Perhaps the official .htaccess file could set an environment variable, say PW_USING_HTACCESS, and PW's code could then check if it's set using getenv() and at least warn about possible .htaccess misconfigurations if it is not set? Maybe have a way to skip the check by a setting in config.php in case systems are intentionally not using .htaccess.

.htaccess

<IfModule mod_env.c>
    SetEnv PW_USING_HTACCESS 1
</IfModule>

site/config.php

// skipHtaccessCheck defaults to false. Uncomment the following if you are not using Apache .htaccess files.
//$config->skipHtaccessCheck = true;

PW bootstrap...

if (!$config->skipHtaccessCheck && !getenv('PW_USING_HTACCESS') {
    // Issue warning to admin user
}

This would, of course, require mod_env to be installed for apache.

ryancramerdesign commented 1 year ago

@teppokoivula @gebeer An official nginx equivalent of the .htaccess file would be nice to have, no doubt. But I don't know enough about nginx in order to code or maintain it. The details of the .htaccess file are relatively important in maintaining the flow of what gets sent to ProcessWire, and also what is blocked, so it's one of those things that would require someone really up-to-speed with both nginx and apache to code and maintain properly. Though we change the .htaccess so rarely that it's probably easy to maintain long term, once there. If there's someone that fits that criteria that's willing to do that, I'd be happy to have our docs point people to it, or whatever makes it "official".

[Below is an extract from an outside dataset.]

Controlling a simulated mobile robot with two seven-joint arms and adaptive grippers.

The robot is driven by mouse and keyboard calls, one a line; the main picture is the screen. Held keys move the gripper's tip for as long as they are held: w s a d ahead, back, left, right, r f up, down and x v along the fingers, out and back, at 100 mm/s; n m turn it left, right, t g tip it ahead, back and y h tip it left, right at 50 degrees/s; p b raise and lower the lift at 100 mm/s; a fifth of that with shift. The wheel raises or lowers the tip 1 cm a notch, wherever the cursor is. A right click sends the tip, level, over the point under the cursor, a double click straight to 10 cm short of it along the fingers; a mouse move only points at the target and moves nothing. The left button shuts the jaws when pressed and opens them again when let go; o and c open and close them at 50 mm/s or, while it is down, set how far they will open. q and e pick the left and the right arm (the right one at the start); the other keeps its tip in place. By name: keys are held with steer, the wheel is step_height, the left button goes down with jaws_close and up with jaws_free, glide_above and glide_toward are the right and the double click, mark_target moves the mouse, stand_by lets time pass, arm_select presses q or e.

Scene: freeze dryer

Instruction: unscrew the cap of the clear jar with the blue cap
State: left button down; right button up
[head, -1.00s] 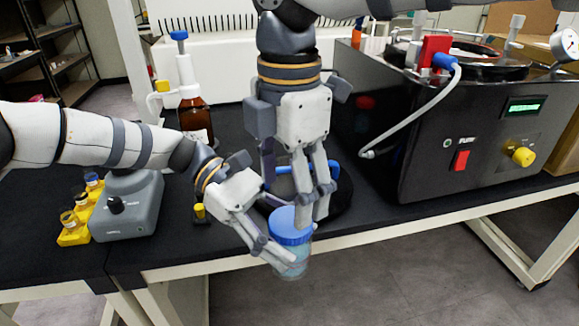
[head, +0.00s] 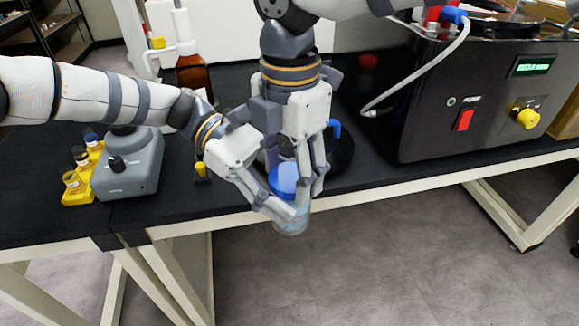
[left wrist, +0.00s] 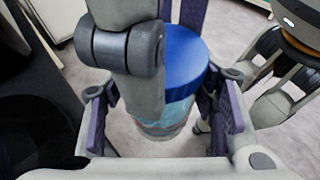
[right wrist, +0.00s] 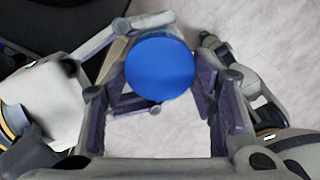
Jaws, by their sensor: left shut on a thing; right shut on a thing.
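The clear jar (head: 292,227) is held upright in the air just off the table's front edge. Its blue cap (head: 284,180) is on top and also shows in the left wrist view (left wrist: 186,58) and the right wrist view (right wrist: 160,68). My left gripper (head: 284,212) reaches in from the left and is shut on the jar's body below the cap. My right gripper (head: 303,186) points down from above, with its fingers shut on the blue cap. Fingers hide part of the jar. Whether the cap sits loose on the jar's thread cannot be told.
A grey device (head: 128,172) and a yellow vial rack (head: 80,190) stand at the left of the black table. A brown bottle (head: 194,75) stands behind my left arm. The black pump unit (head: 480,110) fills the right. Open floor lies in front.

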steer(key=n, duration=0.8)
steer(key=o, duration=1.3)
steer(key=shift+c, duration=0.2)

@netcarver We are already setting an environment variable in section 8B of our .htaccess file. Maybe this could also be used for the purpose you mentioned? The reason we have it currently is so that PW can detect if mod_rewrite is working properly during installation. The reason I think we'd want to use something that's already there in the .htaccess is that it wouldn't require one have the latest version of the .htaccess file in order to perform this check, avoiding lots of false positives.

  <IfModule mod_env.c>
    SetEnv HTTP_MOD_REWRITE On
  </IfModule>
netcarver commented 1 year ago

@ryancramerdesign Yes, that makes sense.